The combination of intended and unintended consequences, and legal and illegal immigration, is transforming American society. Using the U.S. Census Bureau’s data collected in March 2007, the Center for Immigration Studies reported, in part:

  • The nation’s immigrant population (legal and illegal) reached a record of 37.9 million in 2007.
  • Immigrants account for 1 in 8 U.S. residents, the highest level in eighty years. In 1970 it was 1 in 21; in 1980 it was 1 in 16; and in 1990 it was 1 in 13.
  • Overall, nearly one in three immigrants is an illegal alien. Half of Mexican and Central American immigrants and one-third of South American immigrants are illegal.
  • Of adult immigrants, 31 percent have not completed high school, compared to 8 percent of natives. Since 2000, immigration increased the number of workers without a high school diploma by 14 percent, and all other workers by 3 percent.
  • The proportion of immigrant-headed households using at least one major welfare program is 33 percent, compared to 19 percent for native households.
  • The poverty rate for immigrants and their U.S.-born children (under 18) is 17 percent, nearly 50 percent higher than the rate for natives and their children.

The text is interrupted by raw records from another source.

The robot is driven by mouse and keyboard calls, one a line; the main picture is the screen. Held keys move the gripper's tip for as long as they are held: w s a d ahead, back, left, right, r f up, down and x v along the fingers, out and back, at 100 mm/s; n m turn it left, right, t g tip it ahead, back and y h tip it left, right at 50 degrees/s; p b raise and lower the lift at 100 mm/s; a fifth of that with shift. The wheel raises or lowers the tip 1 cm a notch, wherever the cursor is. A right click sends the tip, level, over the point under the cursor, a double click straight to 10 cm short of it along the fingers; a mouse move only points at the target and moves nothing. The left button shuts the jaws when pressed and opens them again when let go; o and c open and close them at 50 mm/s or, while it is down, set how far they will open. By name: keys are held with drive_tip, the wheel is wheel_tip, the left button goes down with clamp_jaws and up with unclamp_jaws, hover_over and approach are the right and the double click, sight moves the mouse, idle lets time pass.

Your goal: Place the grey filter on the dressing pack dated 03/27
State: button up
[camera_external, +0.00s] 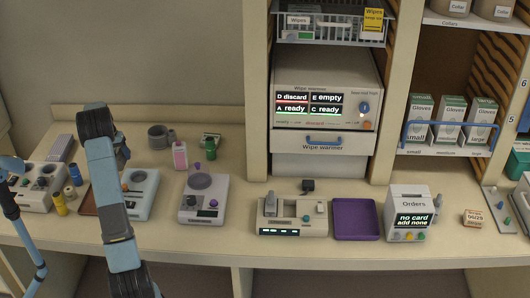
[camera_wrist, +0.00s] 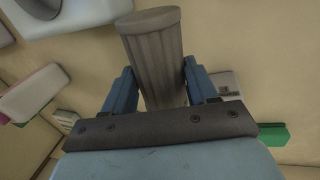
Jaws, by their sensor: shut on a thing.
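My gripper (camera_wrist: 160,72) is shut on the grey filter (camera_wrist: 154,42), a ribbed grey cylinder, in the wrist view. The filter stands out beyond the two blue fingers, above the beige surface. In the external view my arm reaches over the left part of the counter, and it hides the fingers and filter. A small tan pack (camera_external: 474,218) lies at the right of the counter; its label seems to read 06/29. I cannot make out any pack dated 03/27.
A purple tray (camera_external: 356,220) lies mid-counter, left of the Orders box (camera_external: 408,214). A white scale-like device (camera_external: 203,198), a pink bottle (camera_external: 180,155) and a grey mug (camera_external: 158,137) stand right of my arm. The wipe warmer (camera_external: 325,90) rises behind.

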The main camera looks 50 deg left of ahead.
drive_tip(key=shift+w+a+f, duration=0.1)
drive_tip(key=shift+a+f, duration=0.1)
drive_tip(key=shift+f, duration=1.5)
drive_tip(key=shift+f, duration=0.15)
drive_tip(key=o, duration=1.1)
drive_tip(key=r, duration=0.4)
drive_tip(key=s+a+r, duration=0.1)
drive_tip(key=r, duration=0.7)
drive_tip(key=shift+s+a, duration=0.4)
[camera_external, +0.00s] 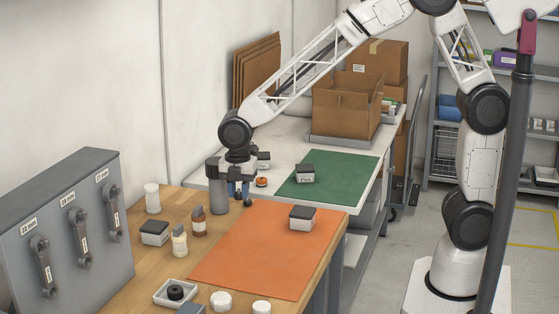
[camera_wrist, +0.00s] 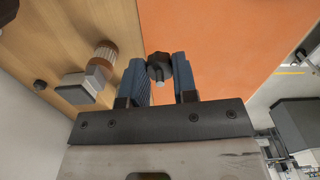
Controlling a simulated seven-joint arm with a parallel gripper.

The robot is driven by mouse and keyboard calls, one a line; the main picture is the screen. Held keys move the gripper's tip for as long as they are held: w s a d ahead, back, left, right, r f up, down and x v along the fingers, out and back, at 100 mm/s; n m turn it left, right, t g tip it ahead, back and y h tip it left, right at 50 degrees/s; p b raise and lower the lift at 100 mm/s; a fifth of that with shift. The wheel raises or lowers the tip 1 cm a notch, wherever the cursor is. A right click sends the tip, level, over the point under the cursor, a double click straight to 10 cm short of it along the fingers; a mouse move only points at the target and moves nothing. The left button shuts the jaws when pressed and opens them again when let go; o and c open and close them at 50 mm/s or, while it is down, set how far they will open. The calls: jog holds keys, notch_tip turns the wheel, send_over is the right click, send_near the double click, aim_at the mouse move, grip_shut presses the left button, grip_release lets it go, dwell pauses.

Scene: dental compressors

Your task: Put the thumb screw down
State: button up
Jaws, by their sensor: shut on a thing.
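The thumb screw (camera_wrist: 159,69) has a dark lobed knob and a short pale metal shank. In the wrist view it sits between the two blue fingers of my gripper (camera_wrist: 160,76), which is shut on it. In the external view my gripper (camera_external: 239,189) points down near the far left corner of the orange mat (camera_external: 240,262). A small dark shape just under the fingers there looks like the thumb screw (camera_external: 248,203). In the wrist view the mat (camera_wrist: 225,35) fills the background behind the screw and to its right. I cannot tell the screw's exact height above the bench.
Another lidded box (camera_external: 302,219) stands on the mat's far right. A white tray (camera_external: 160,294) is in front. Most of the mat is clear.

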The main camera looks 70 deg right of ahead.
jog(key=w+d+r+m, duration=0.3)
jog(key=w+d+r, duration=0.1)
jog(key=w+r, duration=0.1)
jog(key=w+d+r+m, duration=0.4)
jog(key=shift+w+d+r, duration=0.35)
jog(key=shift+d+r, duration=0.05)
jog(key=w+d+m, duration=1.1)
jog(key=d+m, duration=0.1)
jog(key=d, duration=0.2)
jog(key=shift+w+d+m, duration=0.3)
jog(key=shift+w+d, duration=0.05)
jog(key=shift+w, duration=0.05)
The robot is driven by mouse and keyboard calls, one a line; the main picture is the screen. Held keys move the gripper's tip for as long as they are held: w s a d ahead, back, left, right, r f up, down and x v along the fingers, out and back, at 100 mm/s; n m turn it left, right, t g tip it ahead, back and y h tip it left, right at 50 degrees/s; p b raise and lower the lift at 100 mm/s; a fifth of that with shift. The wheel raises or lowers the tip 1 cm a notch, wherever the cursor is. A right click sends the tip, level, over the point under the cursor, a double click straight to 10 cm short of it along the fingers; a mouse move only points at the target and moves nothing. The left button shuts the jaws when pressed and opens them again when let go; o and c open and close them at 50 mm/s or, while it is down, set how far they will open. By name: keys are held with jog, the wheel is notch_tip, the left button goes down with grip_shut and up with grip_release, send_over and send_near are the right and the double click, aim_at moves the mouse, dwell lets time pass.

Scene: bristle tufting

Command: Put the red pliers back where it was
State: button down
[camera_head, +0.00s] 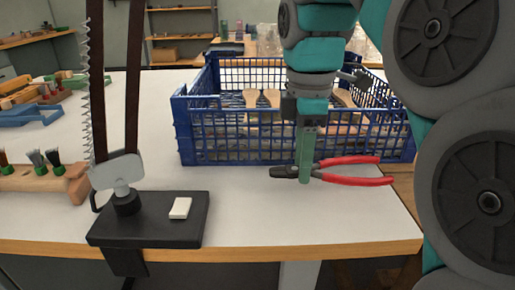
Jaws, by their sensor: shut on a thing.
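The red pliers (352,179) have dark jaws pointing left and red handles spread toward the right. My gripper (306,176) comes down from above in front of the blue crate and is shut on the pliers near their pivot. The green fingers cover part of the pliers' middle. The pliers are near the front right of the white table (270,217); I cannot tell whether they touch the top or hang just above it.
A blue crate (235,157) with wooden brushes stands right behind the pliers. A black clamp base (150,228) with a white block (180,208) is at front left. A wooden block with brush tufts (40,178) lies further left. The table front between clamp and pliers is clear.

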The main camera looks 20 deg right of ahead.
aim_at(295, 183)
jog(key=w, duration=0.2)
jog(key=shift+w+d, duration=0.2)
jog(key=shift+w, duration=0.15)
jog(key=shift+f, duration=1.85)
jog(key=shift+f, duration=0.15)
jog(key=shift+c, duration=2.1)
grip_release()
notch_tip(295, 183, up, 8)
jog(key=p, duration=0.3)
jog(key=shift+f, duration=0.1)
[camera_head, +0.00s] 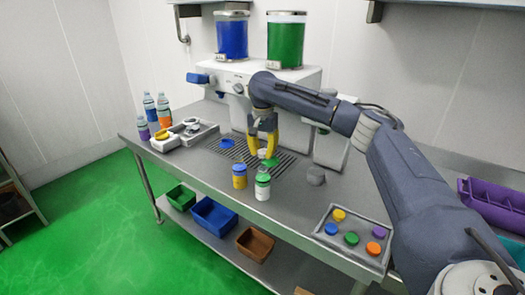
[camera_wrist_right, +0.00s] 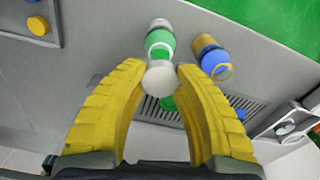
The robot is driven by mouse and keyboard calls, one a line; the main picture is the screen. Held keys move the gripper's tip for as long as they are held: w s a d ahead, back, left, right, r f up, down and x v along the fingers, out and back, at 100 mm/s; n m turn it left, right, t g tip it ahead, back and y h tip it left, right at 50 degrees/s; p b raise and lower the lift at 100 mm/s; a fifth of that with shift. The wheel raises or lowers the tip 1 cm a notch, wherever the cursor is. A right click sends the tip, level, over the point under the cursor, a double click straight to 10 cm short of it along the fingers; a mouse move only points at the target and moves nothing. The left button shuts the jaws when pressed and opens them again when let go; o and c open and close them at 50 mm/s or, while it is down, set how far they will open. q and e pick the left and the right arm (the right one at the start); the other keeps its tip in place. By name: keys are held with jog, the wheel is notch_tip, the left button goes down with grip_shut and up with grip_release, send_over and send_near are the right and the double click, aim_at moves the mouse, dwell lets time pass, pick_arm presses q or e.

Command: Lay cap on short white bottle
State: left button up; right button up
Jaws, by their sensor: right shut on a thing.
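My right gripper (camera_head: 263,146) has its yellow fingers shut on a small white cap (camera_head: 264,154), which also shows between the fingertips in the right wrist view (camera_wrist_right: 160,78). The short white bottle (camera_head: 262,188), with a green band near its top, stands upright on the steel table, just in front of and below the held cap. It also shows beyond the cap in the right wrist view (camera_wrist_right: 160,41). The cap appears apart from the bottle, though the exact gap is hard to tell. My left gripper is not in view.
An orange-yellow bottle with a blue top (camera_head: 239,176) stands close left of the white bottle. A green piece (camera_head: 270,162) and a blue piece (camera_head: 227,143) lie at the grate. A tray (camera_head: 327,229) with several coloured caps lies at the right front.

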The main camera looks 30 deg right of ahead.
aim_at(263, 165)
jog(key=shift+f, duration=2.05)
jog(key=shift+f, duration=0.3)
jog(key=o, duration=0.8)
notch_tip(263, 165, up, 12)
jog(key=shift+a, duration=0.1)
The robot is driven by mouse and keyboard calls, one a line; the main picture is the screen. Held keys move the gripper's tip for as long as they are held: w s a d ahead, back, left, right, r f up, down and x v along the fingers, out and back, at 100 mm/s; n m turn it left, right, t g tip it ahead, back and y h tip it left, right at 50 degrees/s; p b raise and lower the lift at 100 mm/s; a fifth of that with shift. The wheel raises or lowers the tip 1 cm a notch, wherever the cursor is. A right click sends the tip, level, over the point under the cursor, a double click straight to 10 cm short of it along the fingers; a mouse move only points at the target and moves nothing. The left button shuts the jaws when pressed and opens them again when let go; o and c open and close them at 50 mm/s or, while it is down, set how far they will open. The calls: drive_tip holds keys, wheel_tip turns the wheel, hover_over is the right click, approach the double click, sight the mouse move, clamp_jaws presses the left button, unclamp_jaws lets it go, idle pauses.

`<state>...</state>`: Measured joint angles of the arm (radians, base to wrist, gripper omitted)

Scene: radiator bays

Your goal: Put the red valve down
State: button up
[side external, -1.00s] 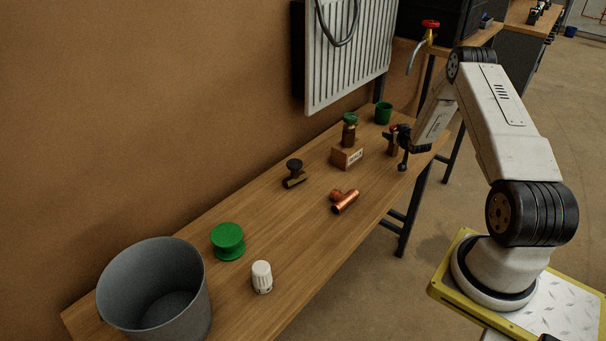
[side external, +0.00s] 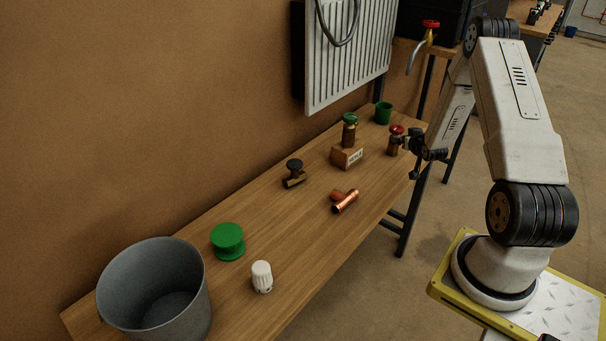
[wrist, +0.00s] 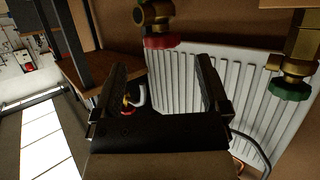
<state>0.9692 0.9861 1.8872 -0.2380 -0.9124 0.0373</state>
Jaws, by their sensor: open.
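The red valve (side external: 396,141), with a red handwheel on a brass body, stands upright on the wooden bench near its far right end. In the wrist view the red valve (wrist: 157,40) appears upside down, just beyond the fingertips. My gripper (side external: 410,145) is to the right of the valve, low over the bench edge. In the wrist view my gripper (wrist: 165,75) has its two fingers wide apart with nothing between them.
A green valve (side external: 349,130) stands on a labelled wooden block (side external: 345,157) left of the red valve. A green cup (side external: 383,113) stands behind. A dark-topped valve (side external: 294,172), copper tee (side external: 345,203), green spool (side external: 228,241), white knob (side external: 262,277) and grey bucket (side external: 205,300) lie further along.

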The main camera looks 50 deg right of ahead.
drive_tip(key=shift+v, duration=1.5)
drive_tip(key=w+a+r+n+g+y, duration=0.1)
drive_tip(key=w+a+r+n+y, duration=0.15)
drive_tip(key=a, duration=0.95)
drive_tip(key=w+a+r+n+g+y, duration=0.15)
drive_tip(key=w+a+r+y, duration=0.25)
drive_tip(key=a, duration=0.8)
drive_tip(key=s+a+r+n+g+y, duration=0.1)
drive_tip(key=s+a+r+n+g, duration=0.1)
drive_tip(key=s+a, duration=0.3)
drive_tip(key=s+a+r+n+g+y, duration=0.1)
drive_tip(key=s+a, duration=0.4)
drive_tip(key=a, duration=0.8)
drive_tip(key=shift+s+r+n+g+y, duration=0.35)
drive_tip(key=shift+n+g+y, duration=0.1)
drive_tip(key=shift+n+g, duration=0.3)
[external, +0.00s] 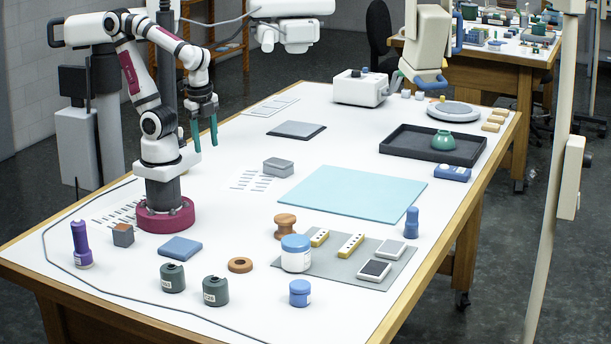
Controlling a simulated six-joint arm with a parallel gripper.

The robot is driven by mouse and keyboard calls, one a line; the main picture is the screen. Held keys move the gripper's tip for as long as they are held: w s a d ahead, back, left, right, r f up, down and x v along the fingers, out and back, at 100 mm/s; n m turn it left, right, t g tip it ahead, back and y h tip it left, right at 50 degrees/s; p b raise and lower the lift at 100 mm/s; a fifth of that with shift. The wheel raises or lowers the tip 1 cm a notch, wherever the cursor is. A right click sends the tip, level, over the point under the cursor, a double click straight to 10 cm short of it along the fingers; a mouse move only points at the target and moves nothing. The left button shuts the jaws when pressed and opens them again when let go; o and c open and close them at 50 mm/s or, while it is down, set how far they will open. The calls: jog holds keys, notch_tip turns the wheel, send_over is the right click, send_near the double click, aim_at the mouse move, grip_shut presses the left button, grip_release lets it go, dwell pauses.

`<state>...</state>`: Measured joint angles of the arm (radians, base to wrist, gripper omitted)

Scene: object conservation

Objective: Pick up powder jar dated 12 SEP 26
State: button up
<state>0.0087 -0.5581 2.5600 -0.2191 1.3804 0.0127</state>
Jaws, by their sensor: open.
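My gripper (204,132) is open and empty, pointing down high above the table near my base. Several jars stand at the front of the table, well away from it. A white jar with a blue lid (296,253) stands on the grey mat's left end. A small blue jar (300,293) stands in front of it. Two dark grey-green jars, the left one (172,277) and the right one (216,290), stand at the front left. All carry pale labels, but the dates are too small to read, so I cannot tell which is dated 12 SEP 26.
A purple bottle (81,244), a small cube (123,235), a blue pad (180,248), a brown ring (240,265) and a wooden spool (285,226) stand near the jars. A cable runs along the front left. The light-blue mat (352,195) is clear.

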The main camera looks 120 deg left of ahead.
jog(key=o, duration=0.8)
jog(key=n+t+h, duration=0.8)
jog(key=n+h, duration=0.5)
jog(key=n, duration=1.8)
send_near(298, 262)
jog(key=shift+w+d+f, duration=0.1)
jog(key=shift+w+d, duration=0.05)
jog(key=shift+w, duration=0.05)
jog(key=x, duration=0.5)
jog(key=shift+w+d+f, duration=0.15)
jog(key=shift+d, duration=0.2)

  • 34 percent of immigrants lack health insurance, compared to 13 percent of natives. Immigrants and their U.S.-born children account for 71 percent of the increase in the uninsured since 1989.
  • Immigration accounts for virtually all of the national increase in public school enrollment over the last two decades. In 2007, there were 10.8 million school-age children from immigrant families in the United States.